RJ, nothing. When I did the M715, I put regular automotive primer down on bare metal and then the Gillespie paint over that on the first few parts. Chips and flakes were caused by the primer coming off. I didn't have the funds to buy the red oxide primer at the time and just painted the rest of it paint to metal. None of that has come off yet without a bigger/harder object hitting it first. Such as a M35 rim dropped onto the tailgate lip. Even that takes a lot less paint off than you would think. We have humidity here, but nothing like the swamp you are surrounded by so rust might make things different for you.

I did figure out that if the metal has growing rust on it when I clean it bare, the rust will grow back with the paint on top. But, bare, shiny metal painted within a day or two with just paint on top seems to last as long as I let the paint stay there without abusing it. Your previously undercoated areas would probably be fine if painted the day after you removed the undercoat. But, the best thing to do is bare metal, Ospho/ POR-12, red oxide primer and then paint.
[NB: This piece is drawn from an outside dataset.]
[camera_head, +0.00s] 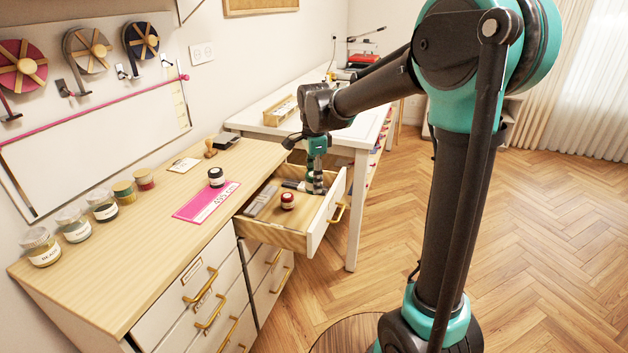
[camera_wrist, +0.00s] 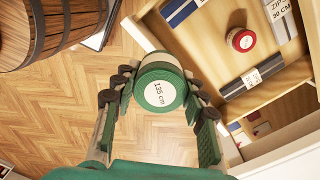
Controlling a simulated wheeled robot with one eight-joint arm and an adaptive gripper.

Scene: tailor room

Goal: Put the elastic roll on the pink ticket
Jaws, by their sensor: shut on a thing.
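My gripper (camera_head: 318,186) is over the right part of the open drawer in the head view. In the wrist view my gripper (camera_wrist: 160,100) is shut on a green elastic roll (camera_wrist: 160,92) with a white label reading "135 cm". I cannot make this roll out clearly in the head view. The pink ticket (camera_head: 196,211) lies flat on the wooden cabinet top, left of the drawer; its white strip carries a length that is hard to read. A black roll (camera_head: 216,177) stands at the ticket's far end; I cannot tell whether it touches the ticket.
The open drawer (camera_head: 274,238) holds a red roll (camera_head: 288,201), also in the wrist view (camera_wrist: 240,40), and labelled zip packs (camera_wrist: 252,78). Several jars (camera_head: 76,225) line the cabinet's left side. A stamp (camera_head: 210,149) stands at the back. A barrel (camera_wrist: 75,22) shows in the wrist view.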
Joe, I stripped the frame a lot more than I planned. I am not building a show truck but a driver I plan to use as much as I can afford the fuel to. The frame got painted because I had to take the truck this far down to replace the cabs. Kind of a "while I have it apart, I might as well paint it" thing. But, I had to stop somewhere. I sat and looked at it for a while yesterday morning thinking "I can get the engine/transmission out with about 20 bolts right now. That would really make the inside frame look good." Then reality hit. I need my shop space for stuff other than M35 frame storage.

Now, about the lift. I used the winch to pick up the stripped cab last week. The winch was about 3 feet from a truss. I had to move the winch so it would line up over the cab on the truck. You can't tell in the pictures, but I have about 3 feet of clearance front and rear on the frame and no more. The frame is in the only spot it can be. This put the winch about 10 feet from the nearest truss. Yes, the replacement cab is at least 200-400 pounds lighter. But, with the steering column out. The frame is going to be very difficult to move. Using the overhead winch will require the frame being moved both out and in with a doubtfull safe working result on the winch after I move the truck. The engine hoist however can pick up the cab where it is and put it over the frame without moving anything.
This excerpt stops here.